══ Data extract

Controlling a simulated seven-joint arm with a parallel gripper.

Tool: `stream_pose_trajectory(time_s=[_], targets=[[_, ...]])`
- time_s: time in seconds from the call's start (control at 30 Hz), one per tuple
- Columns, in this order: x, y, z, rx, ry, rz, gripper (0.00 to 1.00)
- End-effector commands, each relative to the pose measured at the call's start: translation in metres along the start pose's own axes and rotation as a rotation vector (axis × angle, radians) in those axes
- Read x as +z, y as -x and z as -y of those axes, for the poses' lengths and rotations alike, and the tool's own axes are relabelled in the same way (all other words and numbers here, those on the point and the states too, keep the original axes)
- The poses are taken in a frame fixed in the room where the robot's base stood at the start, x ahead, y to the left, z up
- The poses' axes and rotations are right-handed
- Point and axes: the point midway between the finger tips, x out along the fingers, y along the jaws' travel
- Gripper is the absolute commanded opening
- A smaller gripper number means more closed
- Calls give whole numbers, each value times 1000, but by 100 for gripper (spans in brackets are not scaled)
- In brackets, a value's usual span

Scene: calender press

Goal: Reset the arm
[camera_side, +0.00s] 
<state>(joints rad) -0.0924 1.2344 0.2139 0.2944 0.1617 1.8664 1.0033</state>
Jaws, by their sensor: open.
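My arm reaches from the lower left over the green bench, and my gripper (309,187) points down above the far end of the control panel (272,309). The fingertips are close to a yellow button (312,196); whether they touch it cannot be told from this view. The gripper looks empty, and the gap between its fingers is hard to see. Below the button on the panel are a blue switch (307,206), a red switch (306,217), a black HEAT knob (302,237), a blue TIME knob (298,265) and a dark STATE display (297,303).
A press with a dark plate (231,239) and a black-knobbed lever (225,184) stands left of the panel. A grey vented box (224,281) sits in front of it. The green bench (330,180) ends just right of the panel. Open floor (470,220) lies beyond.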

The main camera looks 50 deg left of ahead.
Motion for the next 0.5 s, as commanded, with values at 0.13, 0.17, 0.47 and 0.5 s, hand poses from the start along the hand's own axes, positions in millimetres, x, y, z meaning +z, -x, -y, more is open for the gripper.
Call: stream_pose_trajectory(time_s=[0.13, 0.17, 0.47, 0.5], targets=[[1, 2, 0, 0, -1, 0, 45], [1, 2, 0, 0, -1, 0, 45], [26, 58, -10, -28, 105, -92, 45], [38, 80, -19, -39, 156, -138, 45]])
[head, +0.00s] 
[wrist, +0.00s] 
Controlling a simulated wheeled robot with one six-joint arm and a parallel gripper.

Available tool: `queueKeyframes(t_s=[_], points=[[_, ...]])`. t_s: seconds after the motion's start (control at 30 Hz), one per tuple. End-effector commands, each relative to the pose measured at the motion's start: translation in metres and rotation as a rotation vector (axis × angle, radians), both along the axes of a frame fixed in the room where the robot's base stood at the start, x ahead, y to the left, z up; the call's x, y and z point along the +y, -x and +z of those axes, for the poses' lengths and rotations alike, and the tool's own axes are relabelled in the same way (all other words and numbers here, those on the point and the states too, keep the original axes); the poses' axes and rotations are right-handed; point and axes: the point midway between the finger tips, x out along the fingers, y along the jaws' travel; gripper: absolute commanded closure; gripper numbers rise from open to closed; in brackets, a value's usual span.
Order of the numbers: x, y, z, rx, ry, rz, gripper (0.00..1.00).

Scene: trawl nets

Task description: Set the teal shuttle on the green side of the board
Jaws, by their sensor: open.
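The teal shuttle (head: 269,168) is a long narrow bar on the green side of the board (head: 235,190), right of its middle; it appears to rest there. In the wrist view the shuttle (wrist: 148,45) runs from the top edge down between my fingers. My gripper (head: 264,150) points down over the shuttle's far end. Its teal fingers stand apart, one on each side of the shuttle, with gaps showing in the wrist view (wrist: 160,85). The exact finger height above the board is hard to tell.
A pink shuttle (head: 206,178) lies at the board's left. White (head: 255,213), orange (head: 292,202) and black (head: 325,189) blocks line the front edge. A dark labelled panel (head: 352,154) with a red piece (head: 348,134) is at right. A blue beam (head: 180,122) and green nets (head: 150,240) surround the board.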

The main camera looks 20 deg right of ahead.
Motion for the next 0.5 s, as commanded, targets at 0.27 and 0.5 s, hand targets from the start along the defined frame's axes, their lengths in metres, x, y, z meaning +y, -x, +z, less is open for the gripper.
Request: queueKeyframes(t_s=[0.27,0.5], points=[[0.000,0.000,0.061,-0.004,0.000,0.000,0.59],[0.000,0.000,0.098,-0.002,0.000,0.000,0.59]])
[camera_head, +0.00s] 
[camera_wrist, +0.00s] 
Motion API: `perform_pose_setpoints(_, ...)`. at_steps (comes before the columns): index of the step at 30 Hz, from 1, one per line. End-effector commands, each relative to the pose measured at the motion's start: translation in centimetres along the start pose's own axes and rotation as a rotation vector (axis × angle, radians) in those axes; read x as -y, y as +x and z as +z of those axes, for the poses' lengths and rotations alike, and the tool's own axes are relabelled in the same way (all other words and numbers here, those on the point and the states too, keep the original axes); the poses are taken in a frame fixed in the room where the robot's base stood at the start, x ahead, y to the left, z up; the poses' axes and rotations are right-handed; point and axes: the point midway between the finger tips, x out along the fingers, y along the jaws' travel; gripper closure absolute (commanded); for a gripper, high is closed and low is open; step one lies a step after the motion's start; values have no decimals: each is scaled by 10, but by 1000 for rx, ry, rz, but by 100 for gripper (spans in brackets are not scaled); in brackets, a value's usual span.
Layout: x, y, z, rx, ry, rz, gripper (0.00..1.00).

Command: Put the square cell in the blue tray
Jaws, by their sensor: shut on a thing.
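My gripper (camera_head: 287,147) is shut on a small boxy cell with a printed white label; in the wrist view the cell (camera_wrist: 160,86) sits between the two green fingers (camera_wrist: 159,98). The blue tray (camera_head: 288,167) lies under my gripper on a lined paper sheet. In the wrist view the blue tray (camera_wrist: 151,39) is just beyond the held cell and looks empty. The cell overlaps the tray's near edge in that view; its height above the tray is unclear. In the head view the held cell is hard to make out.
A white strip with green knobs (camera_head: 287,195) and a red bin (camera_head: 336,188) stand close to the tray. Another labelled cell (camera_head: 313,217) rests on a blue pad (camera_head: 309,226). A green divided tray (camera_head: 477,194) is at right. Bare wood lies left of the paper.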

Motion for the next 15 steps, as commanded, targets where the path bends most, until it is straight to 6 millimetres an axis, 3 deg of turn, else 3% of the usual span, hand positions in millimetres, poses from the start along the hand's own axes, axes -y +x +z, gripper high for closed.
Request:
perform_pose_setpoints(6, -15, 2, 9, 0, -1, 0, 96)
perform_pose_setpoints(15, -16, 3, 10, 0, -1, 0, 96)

════

### What is being asked
Copy exactly, and only, the lines from the one containing "- Columns, in" through the one containing "- End-effector commands, each".

### Result of the task
- Columns, in this order: x, y, z, rx, ry, rz, gripper (0.00 to 1.00)
- End-effector commands, each relative to the pose measured at the call's start: translation in metres along the start pose's own axes and rotation as a rotation vector (axis × angle, radians) in those axes

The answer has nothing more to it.